SUPPLIED RECORDS:

▬▬▬▬▬▬

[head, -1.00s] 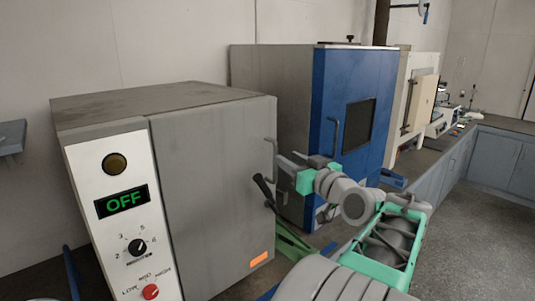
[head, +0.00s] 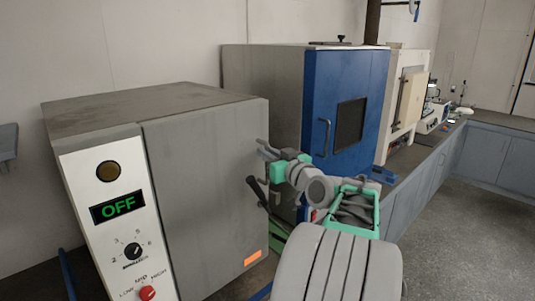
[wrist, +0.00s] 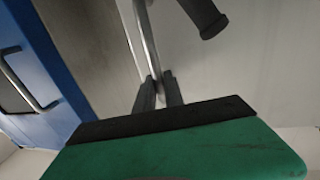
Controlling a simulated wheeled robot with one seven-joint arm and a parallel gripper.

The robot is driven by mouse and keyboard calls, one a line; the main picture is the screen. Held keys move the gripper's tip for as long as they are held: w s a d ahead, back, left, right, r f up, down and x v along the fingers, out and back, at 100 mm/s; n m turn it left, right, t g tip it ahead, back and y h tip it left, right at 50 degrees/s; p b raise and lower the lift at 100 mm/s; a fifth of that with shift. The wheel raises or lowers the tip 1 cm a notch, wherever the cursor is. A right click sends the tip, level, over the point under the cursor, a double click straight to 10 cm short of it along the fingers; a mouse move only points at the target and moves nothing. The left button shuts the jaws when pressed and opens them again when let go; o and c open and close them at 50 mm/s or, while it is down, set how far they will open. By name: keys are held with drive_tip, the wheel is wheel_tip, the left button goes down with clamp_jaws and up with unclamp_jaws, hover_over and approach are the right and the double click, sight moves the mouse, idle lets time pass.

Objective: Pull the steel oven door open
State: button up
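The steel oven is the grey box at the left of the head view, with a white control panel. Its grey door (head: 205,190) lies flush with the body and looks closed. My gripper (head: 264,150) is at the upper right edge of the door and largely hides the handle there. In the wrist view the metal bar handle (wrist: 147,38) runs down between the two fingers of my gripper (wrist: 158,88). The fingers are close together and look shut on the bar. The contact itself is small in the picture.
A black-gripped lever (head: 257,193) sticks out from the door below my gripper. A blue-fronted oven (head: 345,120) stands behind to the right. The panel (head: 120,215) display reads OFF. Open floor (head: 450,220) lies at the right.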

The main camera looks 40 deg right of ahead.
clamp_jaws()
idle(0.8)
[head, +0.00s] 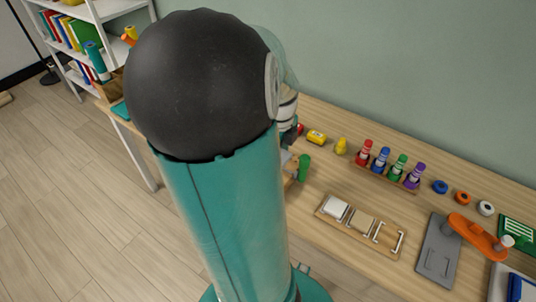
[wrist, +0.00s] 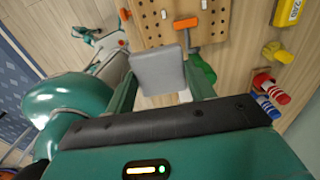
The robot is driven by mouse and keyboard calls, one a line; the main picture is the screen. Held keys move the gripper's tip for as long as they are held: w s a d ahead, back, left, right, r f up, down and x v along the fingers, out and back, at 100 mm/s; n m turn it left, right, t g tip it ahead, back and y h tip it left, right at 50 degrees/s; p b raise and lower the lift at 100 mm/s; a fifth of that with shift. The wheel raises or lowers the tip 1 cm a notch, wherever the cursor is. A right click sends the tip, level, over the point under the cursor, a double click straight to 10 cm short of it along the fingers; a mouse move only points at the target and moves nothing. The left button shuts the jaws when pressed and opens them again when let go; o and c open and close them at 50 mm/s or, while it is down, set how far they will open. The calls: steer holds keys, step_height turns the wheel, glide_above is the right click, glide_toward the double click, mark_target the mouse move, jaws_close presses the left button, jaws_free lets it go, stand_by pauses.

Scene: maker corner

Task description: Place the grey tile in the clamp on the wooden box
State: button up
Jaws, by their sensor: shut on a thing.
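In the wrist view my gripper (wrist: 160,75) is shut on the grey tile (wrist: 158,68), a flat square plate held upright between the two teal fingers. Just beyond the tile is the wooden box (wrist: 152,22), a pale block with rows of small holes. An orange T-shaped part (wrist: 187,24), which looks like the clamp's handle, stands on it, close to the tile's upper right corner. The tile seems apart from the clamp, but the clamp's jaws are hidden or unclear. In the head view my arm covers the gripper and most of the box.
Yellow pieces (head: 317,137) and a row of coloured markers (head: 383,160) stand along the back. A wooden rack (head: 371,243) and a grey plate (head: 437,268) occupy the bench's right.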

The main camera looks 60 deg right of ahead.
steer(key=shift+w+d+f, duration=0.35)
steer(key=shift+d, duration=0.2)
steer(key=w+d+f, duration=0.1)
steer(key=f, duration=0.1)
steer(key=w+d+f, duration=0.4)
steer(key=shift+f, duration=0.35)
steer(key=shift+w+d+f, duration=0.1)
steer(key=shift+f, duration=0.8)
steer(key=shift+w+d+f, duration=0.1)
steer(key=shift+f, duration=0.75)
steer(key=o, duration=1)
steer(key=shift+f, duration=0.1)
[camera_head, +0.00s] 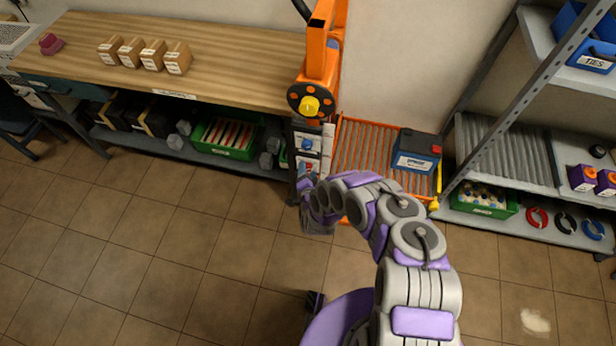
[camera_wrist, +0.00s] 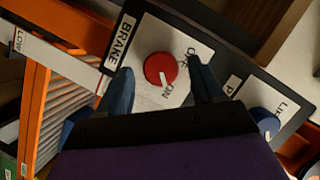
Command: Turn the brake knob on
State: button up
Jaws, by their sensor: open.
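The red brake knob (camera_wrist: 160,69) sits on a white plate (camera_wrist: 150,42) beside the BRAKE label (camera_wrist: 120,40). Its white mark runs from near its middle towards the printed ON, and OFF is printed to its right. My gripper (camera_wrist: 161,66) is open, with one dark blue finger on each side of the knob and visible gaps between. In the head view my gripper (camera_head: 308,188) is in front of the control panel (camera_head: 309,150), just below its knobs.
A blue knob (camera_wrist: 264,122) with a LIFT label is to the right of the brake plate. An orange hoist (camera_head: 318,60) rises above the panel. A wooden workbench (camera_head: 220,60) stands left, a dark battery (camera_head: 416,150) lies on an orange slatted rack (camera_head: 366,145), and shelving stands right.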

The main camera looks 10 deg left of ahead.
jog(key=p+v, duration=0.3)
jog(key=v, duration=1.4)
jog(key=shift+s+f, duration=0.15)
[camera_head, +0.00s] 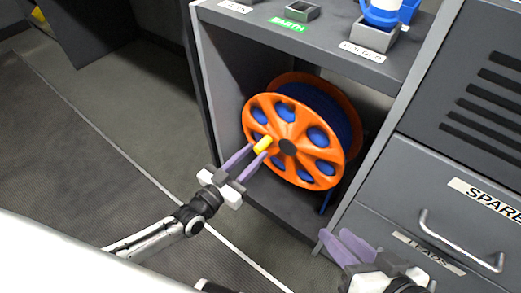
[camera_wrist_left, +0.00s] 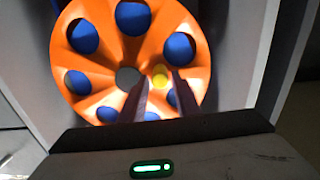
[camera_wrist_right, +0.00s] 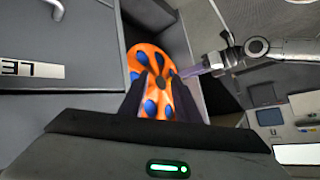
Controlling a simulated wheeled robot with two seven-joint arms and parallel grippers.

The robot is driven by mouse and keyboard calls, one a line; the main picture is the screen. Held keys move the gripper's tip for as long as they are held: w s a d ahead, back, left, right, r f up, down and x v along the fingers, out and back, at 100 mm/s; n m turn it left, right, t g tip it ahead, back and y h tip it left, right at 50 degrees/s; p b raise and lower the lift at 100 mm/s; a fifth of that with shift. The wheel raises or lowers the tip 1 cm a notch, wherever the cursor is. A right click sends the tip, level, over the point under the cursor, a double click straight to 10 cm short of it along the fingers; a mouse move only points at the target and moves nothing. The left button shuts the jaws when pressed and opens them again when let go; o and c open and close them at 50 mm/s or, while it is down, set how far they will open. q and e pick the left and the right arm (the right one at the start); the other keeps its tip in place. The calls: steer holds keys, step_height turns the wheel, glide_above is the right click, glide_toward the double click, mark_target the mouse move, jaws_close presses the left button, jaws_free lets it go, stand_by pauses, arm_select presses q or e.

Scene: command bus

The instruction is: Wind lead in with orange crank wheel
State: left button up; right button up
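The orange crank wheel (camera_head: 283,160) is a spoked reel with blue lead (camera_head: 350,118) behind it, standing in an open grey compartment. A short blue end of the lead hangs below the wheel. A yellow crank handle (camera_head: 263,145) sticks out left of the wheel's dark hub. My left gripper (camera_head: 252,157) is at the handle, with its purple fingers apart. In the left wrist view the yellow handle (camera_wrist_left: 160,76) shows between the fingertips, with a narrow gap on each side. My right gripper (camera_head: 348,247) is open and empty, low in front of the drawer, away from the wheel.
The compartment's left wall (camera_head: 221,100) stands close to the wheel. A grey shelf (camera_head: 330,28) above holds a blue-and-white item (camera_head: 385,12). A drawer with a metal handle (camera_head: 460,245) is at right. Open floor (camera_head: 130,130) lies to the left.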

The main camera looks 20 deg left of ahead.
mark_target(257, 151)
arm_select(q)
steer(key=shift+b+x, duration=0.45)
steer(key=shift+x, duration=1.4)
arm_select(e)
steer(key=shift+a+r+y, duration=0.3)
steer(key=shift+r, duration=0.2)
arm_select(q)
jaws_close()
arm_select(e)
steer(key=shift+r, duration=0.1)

▬▬▬▬▬▬

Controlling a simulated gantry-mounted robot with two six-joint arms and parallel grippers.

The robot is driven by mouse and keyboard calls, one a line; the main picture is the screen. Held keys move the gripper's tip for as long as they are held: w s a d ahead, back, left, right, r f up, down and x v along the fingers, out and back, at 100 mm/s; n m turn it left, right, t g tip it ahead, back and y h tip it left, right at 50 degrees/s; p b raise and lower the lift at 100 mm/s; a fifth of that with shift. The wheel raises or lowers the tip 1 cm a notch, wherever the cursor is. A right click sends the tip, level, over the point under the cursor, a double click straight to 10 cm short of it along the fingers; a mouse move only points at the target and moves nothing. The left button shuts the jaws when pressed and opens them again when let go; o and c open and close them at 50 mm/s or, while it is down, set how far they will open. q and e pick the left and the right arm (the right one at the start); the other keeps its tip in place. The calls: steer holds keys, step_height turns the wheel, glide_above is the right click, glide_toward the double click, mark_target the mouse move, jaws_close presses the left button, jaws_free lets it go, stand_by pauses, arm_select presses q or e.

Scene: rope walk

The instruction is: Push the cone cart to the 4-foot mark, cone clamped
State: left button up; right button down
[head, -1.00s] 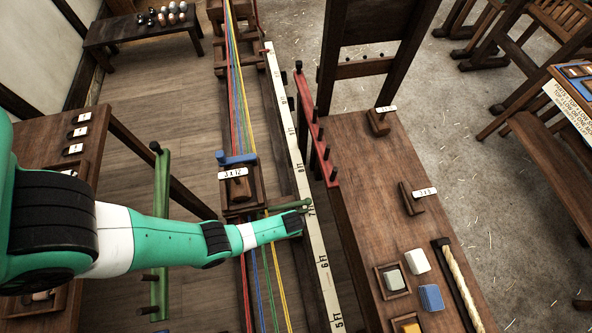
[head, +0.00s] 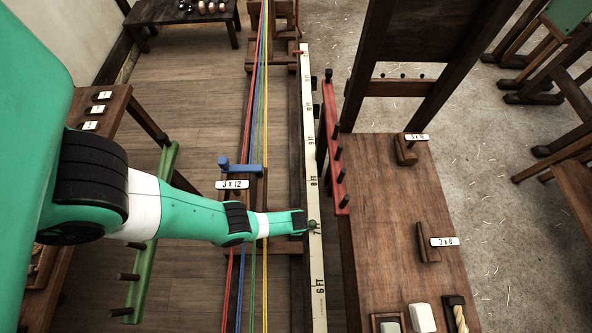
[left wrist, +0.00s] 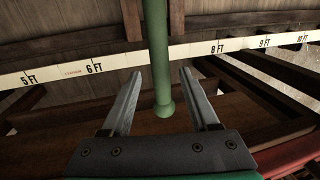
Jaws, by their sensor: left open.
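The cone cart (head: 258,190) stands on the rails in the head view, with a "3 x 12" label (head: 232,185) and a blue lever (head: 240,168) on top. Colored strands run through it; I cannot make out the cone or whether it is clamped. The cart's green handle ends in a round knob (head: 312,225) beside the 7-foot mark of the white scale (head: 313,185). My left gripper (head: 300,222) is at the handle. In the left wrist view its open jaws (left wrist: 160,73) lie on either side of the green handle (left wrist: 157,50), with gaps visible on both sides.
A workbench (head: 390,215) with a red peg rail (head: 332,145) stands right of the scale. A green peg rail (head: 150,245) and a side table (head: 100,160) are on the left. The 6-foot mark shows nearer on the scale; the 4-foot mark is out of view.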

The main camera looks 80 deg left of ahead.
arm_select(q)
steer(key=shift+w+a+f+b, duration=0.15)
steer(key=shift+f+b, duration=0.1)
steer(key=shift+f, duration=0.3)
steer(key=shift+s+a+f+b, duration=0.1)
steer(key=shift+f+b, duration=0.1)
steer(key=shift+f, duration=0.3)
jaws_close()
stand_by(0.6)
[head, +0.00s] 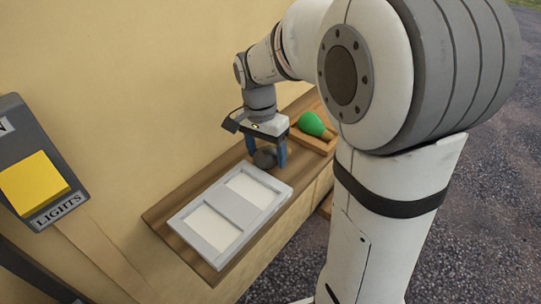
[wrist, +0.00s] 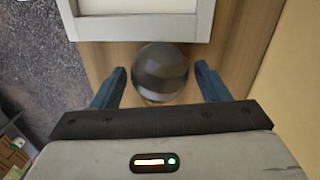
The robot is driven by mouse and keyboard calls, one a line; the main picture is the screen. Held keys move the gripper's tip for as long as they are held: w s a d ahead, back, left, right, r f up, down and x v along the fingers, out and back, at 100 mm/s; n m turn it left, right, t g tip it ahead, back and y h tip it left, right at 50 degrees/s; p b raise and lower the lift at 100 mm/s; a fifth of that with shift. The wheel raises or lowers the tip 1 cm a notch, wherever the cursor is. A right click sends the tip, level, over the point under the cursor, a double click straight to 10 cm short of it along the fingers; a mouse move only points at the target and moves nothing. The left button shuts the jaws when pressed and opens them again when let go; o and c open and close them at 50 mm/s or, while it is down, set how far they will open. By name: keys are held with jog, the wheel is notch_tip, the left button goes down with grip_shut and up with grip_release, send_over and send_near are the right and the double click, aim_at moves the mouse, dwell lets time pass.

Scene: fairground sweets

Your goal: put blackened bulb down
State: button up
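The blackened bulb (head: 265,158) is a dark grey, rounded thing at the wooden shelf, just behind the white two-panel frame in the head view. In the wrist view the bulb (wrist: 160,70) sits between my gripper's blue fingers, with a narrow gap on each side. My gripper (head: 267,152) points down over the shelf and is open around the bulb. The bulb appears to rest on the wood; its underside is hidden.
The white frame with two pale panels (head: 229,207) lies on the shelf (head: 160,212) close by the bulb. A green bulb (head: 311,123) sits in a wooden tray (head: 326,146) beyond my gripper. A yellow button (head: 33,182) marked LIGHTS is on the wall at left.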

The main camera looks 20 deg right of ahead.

▬▬▬▬▬▬

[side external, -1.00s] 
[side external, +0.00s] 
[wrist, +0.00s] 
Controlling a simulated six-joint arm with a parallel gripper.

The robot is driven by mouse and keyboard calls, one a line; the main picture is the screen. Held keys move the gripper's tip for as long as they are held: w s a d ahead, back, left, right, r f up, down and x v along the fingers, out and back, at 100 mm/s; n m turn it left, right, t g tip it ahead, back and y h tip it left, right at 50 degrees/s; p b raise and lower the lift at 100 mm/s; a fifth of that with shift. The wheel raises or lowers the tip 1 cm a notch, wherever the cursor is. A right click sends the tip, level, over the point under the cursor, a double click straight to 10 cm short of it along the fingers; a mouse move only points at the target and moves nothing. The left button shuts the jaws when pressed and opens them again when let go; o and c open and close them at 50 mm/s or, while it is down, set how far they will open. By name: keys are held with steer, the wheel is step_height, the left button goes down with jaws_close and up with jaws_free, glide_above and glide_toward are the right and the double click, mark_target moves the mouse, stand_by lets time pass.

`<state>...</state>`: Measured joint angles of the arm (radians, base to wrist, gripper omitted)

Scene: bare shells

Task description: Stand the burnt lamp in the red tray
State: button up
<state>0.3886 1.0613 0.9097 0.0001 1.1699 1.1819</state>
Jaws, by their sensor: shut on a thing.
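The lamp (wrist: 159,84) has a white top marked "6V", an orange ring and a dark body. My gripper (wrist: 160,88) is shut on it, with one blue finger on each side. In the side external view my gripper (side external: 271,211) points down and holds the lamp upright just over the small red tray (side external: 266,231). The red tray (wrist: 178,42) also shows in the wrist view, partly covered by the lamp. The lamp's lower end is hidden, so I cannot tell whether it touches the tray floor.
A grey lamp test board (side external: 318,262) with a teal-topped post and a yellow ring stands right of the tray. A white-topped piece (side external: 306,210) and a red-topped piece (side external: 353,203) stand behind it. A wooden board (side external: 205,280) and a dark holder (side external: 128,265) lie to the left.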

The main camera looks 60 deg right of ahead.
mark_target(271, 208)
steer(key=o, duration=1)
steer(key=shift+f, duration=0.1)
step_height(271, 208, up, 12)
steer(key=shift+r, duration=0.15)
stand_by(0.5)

▬▬▬▬▬▬

REQUEST:
Display every line of the listing that contains the string "Task".

EXERCISE ANSWER:
Task description: Place the grey tile in the clamp on the wooden box
Task description: Stand the burnt lamp in the red tray

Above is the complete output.